Gabriel strikes back

When Gabriel’s office announced in the fall that it would withdraw its previous approval of the acquisition of German firm Aixtron SE by China’s Grand Chip Investment, it was widely seen as a way of telling Beijing that Berlin is monitoring what’s happening closely.

But Gabriel’s hands are tied, with limited ability to block a merger or acquisition. Under its Foreign Trade Act, Germany can only intervene if an investment poses a threat to national security.

Gabriel’s plan is to expand the definition of threat. However, such a change would most likely have to implemented at European level.

That means that Gabriel will need the support of other EU countries for his mission to take on the Chinese. It won’t be easy. In many Central and Eastern European countries, Chinese investment is considered a “silver bullet” for their faltering economies.

What is certain is that Gabriel can’t count on the support of the European Commission.

“We cannot interfere with these sensitive issues, so we just try to create the general rule base,” said Katainen.

Eastern promise

“Made in China 2025” will, at least in its early stages, create massive business opportunities in China for foreign investors who deliver cutting-edge industrial equipment and core technologies.

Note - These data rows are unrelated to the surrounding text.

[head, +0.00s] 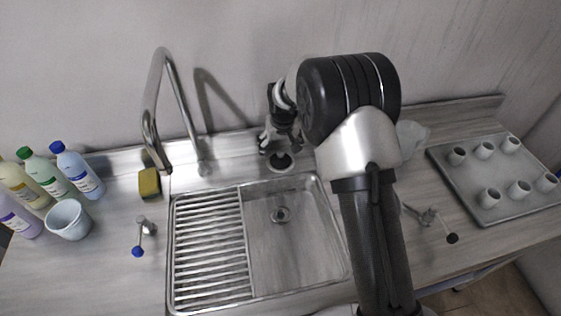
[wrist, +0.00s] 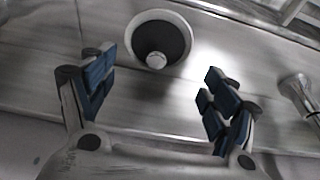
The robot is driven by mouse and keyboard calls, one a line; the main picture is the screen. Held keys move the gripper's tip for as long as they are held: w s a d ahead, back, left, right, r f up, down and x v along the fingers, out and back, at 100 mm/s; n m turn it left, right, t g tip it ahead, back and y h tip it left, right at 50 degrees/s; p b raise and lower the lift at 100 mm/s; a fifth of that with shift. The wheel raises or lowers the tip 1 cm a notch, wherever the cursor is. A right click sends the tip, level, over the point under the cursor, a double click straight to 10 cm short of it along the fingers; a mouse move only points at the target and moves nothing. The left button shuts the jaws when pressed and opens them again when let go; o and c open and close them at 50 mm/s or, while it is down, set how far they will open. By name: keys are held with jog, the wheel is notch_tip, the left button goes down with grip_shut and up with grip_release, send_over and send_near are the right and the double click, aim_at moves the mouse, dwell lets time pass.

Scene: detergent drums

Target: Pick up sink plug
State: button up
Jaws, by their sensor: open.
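The sink plug (head: 281,161) is a dark round disc with a pale rim and a small light knob. It lies on the counter behind the sink's back edge. In the wrist view the plug (wrist: 172,42) is at the top centre, ahead of the fingertips. My gripper (head: 281,146) hangs just above and behind the plug in the head view. In the wrist view my gripper (wrist: 162,88) is open, with blue-padded fingers wide apart and only bare counter between them. It is not touching the plug.
The sink (head: 310,225) with a ribbed drainer (head: 210,250) lies in front. A tall tap (head: 150,125) and a sponge (head: 149,183) stand left. Bottles (head: 78,170) and a bucket (head: 69,219) are at far left. A tray (head: 488,208) of white cups is at right. The wall is close behind.

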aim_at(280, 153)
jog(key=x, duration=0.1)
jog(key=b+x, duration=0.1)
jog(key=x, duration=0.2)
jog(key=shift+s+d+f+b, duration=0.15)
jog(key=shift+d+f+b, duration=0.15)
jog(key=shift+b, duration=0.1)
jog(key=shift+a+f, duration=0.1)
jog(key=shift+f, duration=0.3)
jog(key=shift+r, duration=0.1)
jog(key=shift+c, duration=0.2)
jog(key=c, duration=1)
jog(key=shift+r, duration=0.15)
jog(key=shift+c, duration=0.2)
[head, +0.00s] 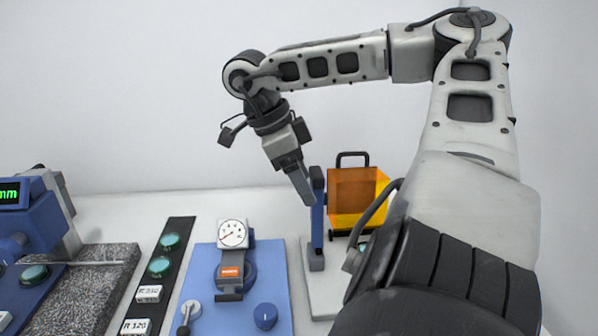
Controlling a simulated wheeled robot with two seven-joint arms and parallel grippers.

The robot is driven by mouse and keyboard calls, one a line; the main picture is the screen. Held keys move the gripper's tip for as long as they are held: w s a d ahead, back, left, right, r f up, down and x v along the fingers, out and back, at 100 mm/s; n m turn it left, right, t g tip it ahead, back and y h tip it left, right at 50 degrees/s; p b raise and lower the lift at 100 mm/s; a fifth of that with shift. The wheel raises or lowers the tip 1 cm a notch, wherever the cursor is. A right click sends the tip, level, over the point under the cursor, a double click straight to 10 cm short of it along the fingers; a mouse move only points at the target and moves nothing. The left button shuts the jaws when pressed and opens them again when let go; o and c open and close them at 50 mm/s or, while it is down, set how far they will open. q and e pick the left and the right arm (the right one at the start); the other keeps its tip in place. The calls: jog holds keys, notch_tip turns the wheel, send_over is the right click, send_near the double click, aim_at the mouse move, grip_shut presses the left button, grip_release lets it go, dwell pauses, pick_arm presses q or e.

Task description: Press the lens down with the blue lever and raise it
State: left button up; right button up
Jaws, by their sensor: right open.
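My right gripper (302,189) reaches down from the upper middle, its fingers open and pointing down to the right. Its fingertips are right beside the upper part of the blue lever (317,220); I cannot tell whether they touch. The lever stands upright, with a dark top end and a grey foot on a pale base plate (293,262). Behind it stands an orange see-through screen (352,190) with a black handle on top. The lens cannot be made out clearly; my right arm hides much of the space below the screen. My left gripper is not in view.
Left of the base plate is a blue plate (205,262) with a dial gauge (233,234) and a blue knob (265,316). A black strip (178,238) holds green discs and labels. A granite slab (92,285) and a blue device with a green display (38,225) stand far left.

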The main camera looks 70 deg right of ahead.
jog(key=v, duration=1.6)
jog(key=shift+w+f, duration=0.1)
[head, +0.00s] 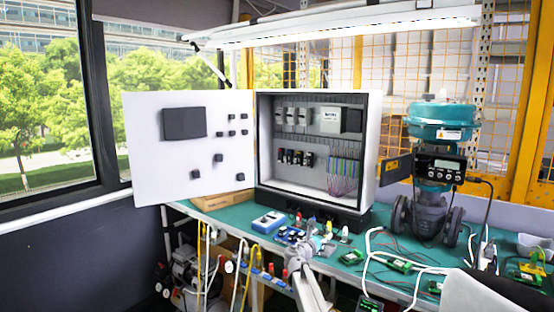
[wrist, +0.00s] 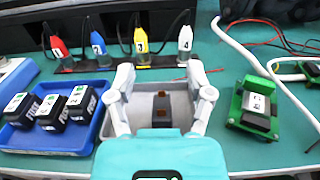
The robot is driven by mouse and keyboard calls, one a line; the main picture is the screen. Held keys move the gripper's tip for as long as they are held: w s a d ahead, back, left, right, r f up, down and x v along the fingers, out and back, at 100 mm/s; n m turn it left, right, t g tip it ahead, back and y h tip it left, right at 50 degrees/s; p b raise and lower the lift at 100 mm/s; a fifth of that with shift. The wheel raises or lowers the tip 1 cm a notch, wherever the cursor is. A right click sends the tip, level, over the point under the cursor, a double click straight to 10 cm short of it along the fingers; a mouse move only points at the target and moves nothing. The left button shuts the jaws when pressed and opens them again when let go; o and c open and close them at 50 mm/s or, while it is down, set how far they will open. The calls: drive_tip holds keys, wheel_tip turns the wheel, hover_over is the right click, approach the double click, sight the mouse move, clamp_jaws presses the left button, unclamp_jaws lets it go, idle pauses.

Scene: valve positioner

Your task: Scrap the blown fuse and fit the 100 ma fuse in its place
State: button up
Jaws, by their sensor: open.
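My gripper (wrist: 160,75) is open in the wrist view, its fingers spread above a light grey bin (wrist: 145,90). A dark block with brown ends (wrist: 162,112) lies in the bin between the fingers, apart from them; its label is not visible. Three black fuse blocks (wrist: 48,110) with white and green labels stand in a blue tray (wrist: 72,139) at the left; their ratings are too small to read. A green holder (wrist: 236,112) at the right carries a black block with a white label (wrist: 257,106). In the head view my gripper (head: 318,241) is over the bench, partly hiding the bin.
Red, blue, yellow and white numbered connectors (wrist: 140,43) stand behind the bin. White cable (wrist: 240,50) runs along the right. An open control cabinet (head: 315,150) stands behind, with a valve (head: 432,205) at right. Several green boards (head: 402,266) lie on the green bench.

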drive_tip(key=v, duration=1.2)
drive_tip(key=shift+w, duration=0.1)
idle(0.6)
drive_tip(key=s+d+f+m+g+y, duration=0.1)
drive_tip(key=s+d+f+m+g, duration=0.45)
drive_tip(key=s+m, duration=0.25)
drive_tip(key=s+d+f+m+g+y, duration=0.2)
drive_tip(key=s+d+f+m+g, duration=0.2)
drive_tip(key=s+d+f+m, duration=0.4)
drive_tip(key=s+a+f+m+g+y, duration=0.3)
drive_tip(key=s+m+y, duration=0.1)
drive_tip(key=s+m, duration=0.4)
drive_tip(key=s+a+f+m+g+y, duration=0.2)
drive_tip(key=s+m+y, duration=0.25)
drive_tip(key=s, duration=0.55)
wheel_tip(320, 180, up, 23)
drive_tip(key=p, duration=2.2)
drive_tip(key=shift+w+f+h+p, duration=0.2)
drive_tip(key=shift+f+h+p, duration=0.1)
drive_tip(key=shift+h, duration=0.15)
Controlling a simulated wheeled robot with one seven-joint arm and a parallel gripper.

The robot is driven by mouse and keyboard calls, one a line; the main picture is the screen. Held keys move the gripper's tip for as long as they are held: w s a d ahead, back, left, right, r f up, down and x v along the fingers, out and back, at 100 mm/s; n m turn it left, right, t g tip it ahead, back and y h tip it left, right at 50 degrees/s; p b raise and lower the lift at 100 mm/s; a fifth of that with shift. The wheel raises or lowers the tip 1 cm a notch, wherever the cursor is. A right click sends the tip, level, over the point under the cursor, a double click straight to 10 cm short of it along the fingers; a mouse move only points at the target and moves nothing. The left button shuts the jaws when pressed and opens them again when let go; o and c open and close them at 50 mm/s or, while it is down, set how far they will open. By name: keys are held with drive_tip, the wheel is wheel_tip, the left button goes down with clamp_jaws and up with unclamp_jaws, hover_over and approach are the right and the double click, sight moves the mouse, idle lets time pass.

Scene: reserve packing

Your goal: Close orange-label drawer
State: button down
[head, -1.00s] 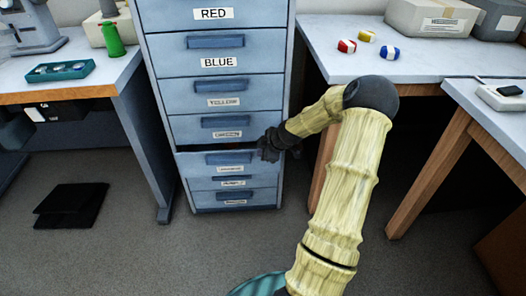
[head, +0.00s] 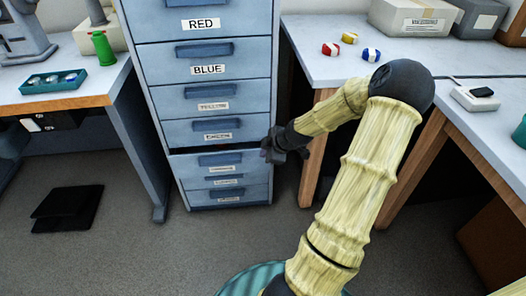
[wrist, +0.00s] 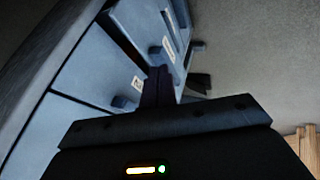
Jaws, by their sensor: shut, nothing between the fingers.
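The blue cabinet (head: 146,75) has a stack of labelled drawers. The fifth drawer down (head: 190,166) stands slightly out, with a dark gap above its front. Its small label (head: 222,169) is too blurred to read, so I cannot confirm it is the orange one. My gripper (head: 268,153) is shut and empty at that drawer's right front edge; I cannot tell whether it touches. In the wrist view my gripper (wrist: 158,85) points along the cabinet's drawer fronts, which appear tilted with handles and labels (wrist: 169,48).
A table on the right (head: 310,62) holds small coloured items and boxes; its wooden leg (head: 316,165) stands close to my gripper. A workbench (head: 70,98) stands left of the cabinet. Black flat objects (head: 68,207) lie on the floor. The floor before the cabinet is clear.

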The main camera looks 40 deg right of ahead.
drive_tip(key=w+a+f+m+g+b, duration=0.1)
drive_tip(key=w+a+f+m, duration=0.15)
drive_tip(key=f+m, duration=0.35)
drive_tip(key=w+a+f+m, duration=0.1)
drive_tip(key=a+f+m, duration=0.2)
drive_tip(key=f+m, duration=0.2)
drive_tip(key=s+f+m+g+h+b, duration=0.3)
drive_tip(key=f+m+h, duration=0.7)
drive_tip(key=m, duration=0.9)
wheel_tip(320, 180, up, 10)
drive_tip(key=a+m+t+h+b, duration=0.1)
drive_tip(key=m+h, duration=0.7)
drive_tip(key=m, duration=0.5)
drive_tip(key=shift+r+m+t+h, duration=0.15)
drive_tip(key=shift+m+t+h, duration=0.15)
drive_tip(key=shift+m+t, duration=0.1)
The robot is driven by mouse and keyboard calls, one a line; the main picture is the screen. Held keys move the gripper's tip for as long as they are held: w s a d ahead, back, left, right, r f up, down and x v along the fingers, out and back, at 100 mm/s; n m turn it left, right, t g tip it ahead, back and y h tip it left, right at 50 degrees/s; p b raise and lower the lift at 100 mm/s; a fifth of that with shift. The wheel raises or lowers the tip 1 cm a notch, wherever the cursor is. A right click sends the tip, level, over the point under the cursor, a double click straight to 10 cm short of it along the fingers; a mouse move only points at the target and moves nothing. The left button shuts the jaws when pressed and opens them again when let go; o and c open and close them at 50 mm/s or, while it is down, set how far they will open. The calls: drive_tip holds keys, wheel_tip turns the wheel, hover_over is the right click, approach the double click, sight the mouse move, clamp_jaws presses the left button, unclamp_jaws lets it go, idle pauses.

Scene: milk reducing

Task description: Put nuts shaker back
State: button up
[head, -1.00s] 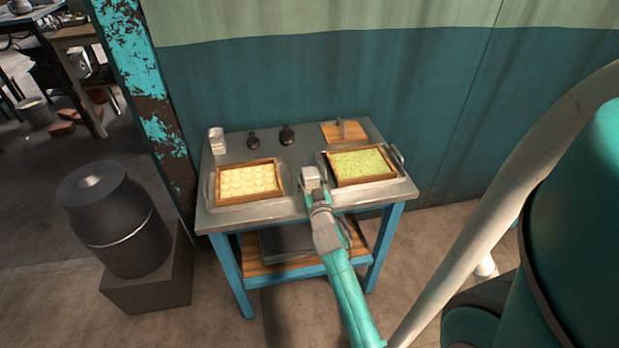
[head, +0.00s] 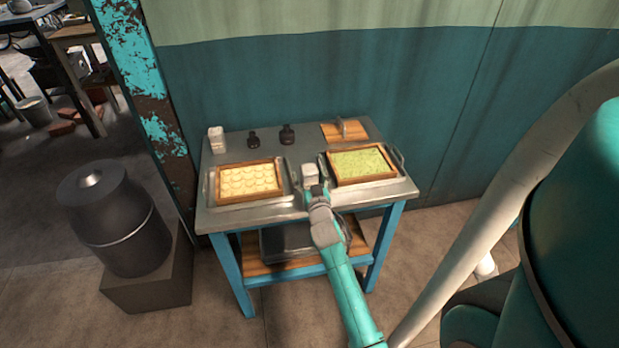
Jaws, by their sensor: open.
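A white shaker (head: 310,173) is between the two trays on the metal-topped table (head: 262,221); I cannot tell whether it is the nuts shaker. My gripper (head: 312,184) is open at the near side of this shaker, with its fingers spread to the left and right. The fingers partly hide its lower part, and I cannot tell whether they touch it. A second white shaker (head: 217,139) stands upright at the table's back left corner.
A tray of round pale pieces (head: 248,200) lies left of my gripper and a tray with green filling (head: 362,184) lies right. A dark canister (head: 113,215) stands left of the table.

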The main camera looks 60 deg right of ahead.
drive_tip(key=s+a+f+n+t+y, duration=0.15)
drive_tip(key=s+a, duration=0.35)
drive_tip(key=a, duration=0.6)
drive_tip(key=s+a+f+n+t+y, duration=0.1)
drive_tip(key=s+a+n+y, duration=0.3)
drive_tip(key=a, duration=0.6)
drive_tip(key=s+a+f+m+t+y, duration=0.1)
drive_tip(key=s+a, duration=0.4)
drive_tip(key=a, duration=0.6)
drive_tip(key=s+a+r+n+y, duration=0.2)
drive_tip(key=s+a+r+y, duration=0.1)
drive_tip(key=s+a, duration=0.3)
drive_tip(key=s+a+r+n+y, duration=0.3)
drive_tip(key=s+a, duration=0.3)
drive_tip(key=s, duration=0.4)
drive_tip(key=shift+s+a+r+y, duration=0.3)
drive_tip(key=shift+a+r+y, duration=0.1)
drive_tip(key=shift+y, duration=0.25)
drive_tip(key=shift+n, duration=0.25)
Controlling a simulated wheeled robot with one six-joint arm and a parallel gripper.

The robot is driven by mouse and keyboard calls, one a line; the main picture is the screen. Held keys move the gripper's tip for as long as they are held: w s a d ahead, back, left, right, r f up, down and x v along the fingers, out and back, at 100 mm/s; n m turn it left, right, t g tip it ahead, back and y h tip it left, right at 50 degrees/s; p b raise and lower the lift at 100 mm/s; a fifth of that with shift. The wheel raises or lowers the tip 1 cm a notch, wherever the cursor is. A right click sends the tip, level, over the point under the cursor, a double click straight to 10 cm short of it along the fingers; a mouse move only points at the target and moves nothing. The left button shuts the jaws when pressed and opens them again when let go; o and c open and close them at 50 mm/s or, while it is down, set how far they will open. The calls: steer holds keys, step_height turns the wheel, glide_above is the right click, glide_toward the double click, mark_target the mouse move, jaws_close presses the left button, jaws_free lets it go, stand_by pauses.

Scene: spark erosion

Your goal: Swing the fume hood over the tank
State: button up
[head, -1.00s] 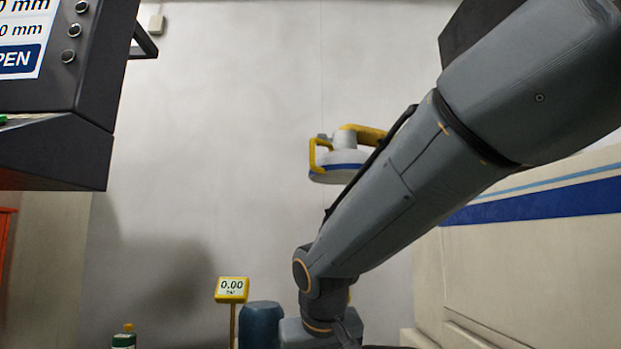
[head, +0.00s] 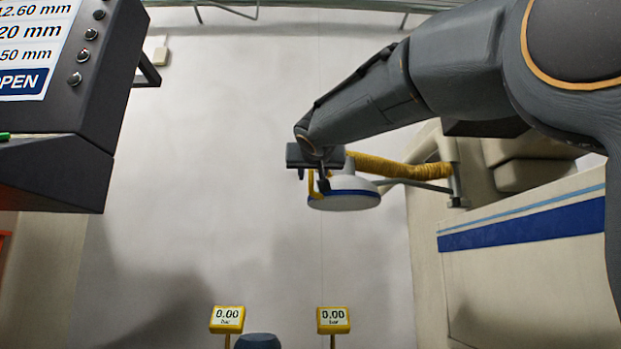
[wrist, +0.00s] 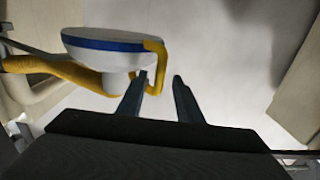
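The fume hood (head: 346,192) is a white dome with a blue rim, hanging on a grey swing arm (head: 425,185) with a ribbed yellow hose (head: 390,169). In the wrist view the hood (wrist: 112,50) is at upper left. Its yellow handle (wrist: 160,66) appears between my gripper's (wrist: 160,76) two dark, spread fingertips. I cannot tell whether either finger touches it. In the head view my gripper (head: 322,184) is at the hood's left side, by the handle (head: 311,187). I cannot make out the tank.
A beige machine body (head: 530,235) with a blue stripe stands at right. A dark control panel (head: 75,85) hangs at upper left. Two yellow gauges (head: 227,319) and (head: 333,320) reading 0.00 bar and a blue cylinder top (head: 258,341) are at the bottom.

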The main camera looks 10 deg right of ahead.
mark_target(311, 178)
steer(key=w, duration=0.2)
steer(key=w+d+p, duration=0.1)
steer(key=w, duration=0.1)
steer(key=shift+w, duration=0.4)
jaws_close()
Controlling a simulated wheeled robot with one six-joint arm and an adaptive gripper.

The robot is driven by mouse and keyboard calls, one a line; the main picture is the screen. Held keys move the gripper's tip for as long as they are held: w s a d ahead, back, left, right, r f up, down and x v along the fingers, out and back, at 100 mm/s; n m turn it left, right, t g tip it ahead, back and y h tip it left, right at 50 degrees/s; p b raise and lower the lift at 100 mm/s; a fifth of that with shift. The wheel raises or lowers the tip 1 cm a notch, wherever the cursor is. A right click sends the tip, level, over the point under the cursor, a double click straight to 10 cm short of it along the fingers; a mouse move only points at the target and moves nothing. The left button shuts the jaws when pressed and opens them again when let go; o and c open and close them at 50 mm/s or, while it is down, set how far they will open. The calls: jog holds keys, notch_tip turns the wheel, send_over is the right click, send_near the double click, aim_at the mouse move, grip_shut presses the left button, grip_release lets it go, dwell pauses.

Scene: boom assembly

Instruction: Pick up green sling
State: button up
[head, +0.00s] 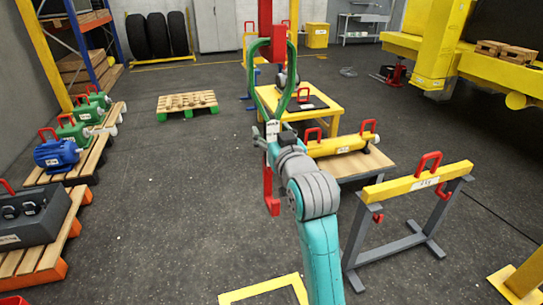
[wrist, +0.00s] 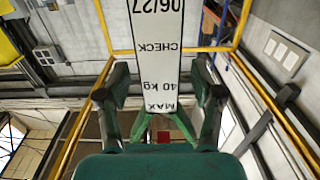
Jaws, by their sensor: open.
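The green sling (head: 253,82) hangs as a tall loop in the head view, with its top at a red block (head: 265,42) and its sides running down to my gripper. In the wrist view a white tag (wrist: 155,45) reading "MAX 40 KG" and "CHECK 06/27" stands upside down between my fingers, with green strap (wrist: 138,124) behind it. My gripper (head: 273,138) is at the sling's lower end. It also shows in the wrist view (wrist: 160,100), with its fingers apart on either side of the tag. I cannot tell whether they touch it.
A yellow beam (head: 418,182) on grey trestles stands at right.

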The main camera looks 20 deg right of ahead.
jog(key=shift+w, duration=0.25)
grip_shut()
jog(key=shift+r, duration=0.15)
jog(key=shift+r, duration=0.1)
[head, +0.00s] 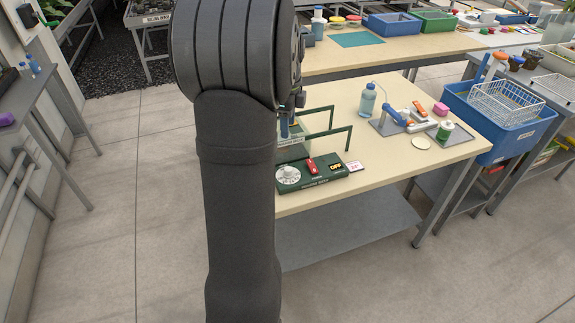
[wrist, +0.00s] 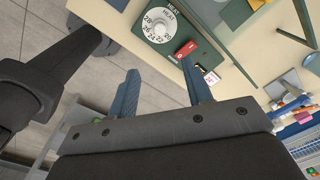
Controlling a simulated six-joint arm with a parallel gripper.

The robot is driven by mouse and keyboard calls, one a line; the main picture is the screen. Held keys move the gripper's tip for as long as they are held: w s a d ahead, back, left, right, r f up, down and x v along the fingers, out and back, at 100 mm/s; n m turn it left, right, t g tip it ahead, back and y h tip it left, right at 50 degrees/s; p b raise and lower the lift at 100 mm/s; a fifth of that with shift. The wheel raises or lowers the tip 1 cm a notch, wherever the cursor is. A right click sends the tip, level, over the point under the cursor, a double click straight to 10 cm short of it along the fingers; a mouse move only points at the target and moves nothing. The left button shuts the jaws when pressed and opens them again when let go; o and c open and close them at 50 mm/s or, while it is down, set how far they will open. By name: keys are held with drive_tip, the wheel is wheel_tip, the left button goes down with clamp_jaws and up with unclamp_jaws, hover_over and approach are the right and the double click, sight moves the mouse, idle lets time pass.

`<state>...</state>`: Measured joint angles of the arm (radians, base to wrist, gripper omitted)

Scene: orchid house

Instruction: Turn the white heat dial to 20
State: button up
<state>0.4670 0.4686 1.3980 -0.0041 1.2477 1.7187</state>
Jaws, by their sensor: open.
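The white heat dial (head: 289,176) sits at the left end of a dark green control box (head: 318,177) near the table's front edge. In the wrist view the dial (wrist: 160,26) is seen from above, with numbers from 20 to 28 and the word HEAT around it. I cannot tell which number it points to. My gripper (wrist: 160,66) is open and empty, its two blue fingers apart, with the dial beyond the fingertips. It does not touch the dial. In the head view my arm hides most of the gripper.
A red switch (head: 311,166), a small dark display (head: 336,167) and a white card (head: 355,166) are right of the dial. Green rails (head: 330,133) stand behind the box.

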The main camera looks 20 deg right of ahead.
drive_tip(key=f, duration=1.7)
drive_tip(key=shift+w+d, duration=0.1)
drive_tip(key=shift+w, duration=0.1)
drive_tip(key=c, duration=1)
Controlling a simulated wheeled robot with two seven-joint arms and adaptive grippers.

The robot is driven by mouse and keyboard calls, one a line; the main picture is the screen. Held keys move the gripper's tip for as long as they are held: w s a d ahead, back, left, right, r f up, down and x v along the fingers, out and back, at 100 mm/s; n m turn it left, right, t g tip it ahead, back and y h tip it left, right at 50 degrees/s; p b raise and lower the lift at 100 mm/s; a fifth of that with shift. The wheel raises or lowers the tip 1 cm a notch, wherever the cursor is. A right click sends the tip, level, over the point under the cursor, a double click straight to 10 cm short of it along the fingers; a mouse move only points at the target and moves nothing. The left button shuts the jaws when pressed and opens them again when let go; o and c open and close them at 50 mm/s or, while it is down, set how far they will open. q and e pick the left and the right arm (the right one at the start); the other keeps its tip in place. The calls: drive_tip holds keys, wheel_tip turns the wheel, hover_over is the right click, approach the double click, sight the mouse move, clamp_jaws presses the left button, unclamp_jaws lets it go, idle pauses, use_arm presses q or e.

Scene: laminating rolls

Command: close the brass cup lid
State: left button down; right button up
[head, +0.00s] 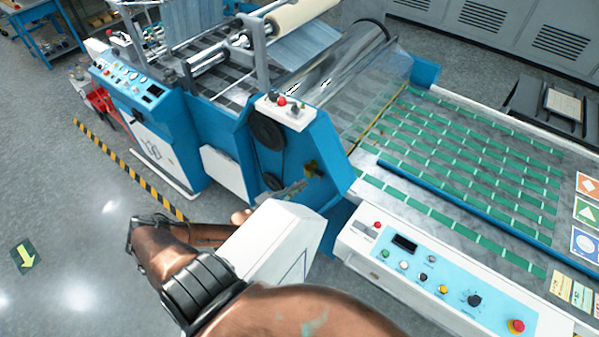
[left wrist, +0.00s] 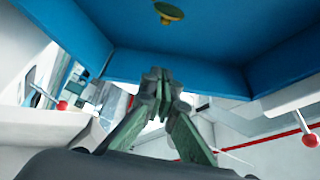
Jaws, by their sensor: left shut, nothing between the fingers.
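The brass cup (head: 311,168) is a small dark gold fitting on the blue side panel of the machine in the head view. My left gripper (head: 300,185) is just below and left of the cup, partly hidden behind a white housing. In the left wrist view its fingers (left wrist: 160,80) are closed together, empty, and apart from the brass piece.
The blue side panel (head: 328,140) and white housing (head: 280,240) stand close around my left gripper. A control panel (head: 440,272) with several buttons lies to the right. Red-knobbed levers (left wrist: 62,105) (left wrist: 310,140) flank the gripper in the wrist view.

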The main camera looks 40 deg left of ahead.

European companies want their slice of the cake, but there is increasing criticism of the Chinese government for granting only limited access to foreign investors, while planning to eventually push them out of the market.

“Yes we are welcome there — up to a point,” said Mauro Petriccione, deputy director general in the European Commission’s trade department. “But how much guarantee do we have that this welcome will stay, in spite of inevitable change in Chinese policy?”

When it comes to investment, both abroad and at home, the Chinese have a plan, and they seem determined to stick to it.

“One aim of ‘Made in China 2025’ is to replace foreign technology with Chinese technology,” said Jost Wübbecke of Mercator Institute for China Studies,  “And that’s okay if it’s based on market rules, but if it’s based on political interference, then it becomes problematic.”